Here are a few really interesting differences between 3.5 classes and Pathfinder:

1) Barbarians - "Remove illiteracy from your barbarian. Enjoy books."

I'm not exactly sure how I feel about this one. What makes a barbarian a barbarian? The fact that they come from a cultured tribe that just gets angry quickly? This seems a little off to me. I understand that you can have intelligent barbarians and that not every barbarian should be illiterate. However, that's when a player buys a rank in Linguistics.

Here's the description from page 31:
"For some, there is only rage. In the ways of their people,
in the fury of their passion, in the howl of battle, conf lict
is all these brutal souls know. Savages, hired muscle,
masters of vicious martial techniques, they are not soldiers
or professional warriors—they are the battle possessed,
creatures of slaughter and spirits of war. Known as
barbarians, these warmongers know little of training,
preparation, or the rules of warfare; for them, only
the moment exists, with the foes that stand before
them and the knowledge that the next moment
might hold their death."

Oh yeah, and while these "savages" are tapping into their "vicious marital techniques," they took the time to teach reading and writing. Imagine how many pencils were snapped in the rage of trying to write a cursive capital "Q." I'm not digging this new rule.

The point of the illiteracy rule was to demonstrate the type of culture barbarians come from. They are a tribal people that rely on an oral tradition to pass down their stories; stories of their warrior heroes and the gods. This is EXACTLY like the Anglo-Saxons, who, as far as we know, were for the most part illiterate. All records of Anglo-Saxon stories were recorded by Christian monks--the very people who the Anglo-Saxons attacked. The same goes for the Visigoths who sacked Rome.
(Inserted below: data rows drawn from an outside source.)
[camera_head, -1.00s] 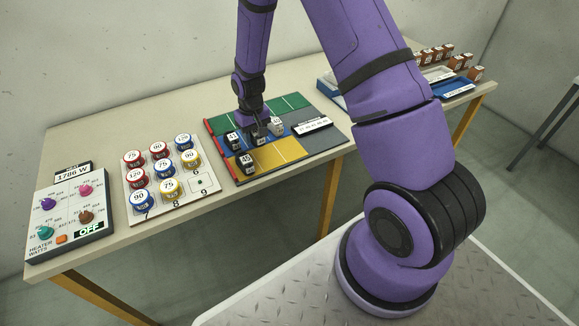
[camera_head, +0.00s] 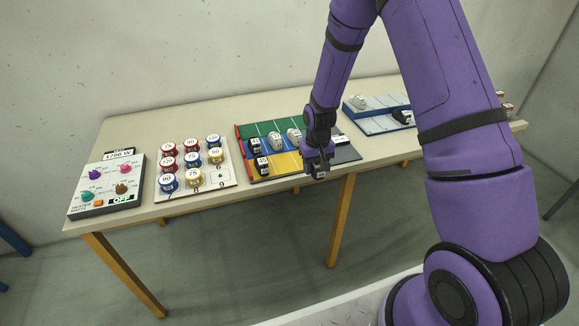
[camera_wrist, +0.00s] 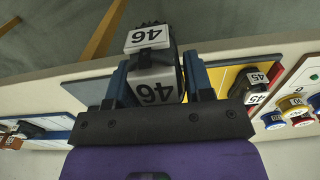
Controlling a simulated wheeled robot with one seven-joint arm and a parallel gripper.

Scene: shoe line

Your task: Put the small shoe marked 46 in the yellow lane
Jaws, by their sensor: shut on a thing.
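My gripper (camera_head: 318,163) is shut on the shoe marked 46 (camera_wrist: 153,88). In the wrist view the shoe is dark with white 46 labels, between both fingers. In the head view the gripper hangs at the front right of the lane board, by the table's front edge; the shoe is mostly hidden there. The yellow lane (camera_head: 287,164) lies left of the gripper, and shows in the wrist view (camera_wrist: 229,77). A black shoe marked 45 (camera_head: 262,163) stands at its left end; it also shows in the wrist view (camera_wrist: 256,86). The rest of the visible lane is bare.
The blue lane behind holds a black shoe (camera_head: 255,145) and two white shoes (camera_head: 275,142) (camera_head: 294,135). A green lane (camera_head: 272,127) lies farther back. A panel of numbered pots (camera_head: 190,165) and a heater box (camera_head: 107,187) stand left. A blue-edged rack (camera_head: 375,122) stands right.

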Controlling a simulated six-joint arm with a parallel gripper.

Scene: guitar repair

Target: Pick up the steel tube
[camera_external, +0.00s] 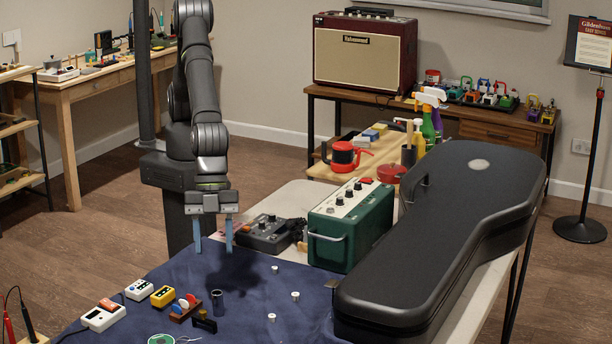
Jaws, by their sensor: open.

Barbarians are not any worse off for being illiterate. Their culture reveres the oral stories because the oral narration is the vehicle by which their fame spreads far and wide. Many bards rely on the stories passed down from the barbarian cultures to the extreme north and south--those stories are vibrant; full of battle, passion, gods, and glory.

If I run a Pathfinder campaign I'm not adopting this rule. It doesn't hurt the barbarian character whatsoever as far as combat is concerned, but I do believe it takes away from the role-playing color.


Last edited by Eric Gaidin on Mon Oct 12, 2009 8:44 am; edited 3 times in total (Reason for editing : clarification)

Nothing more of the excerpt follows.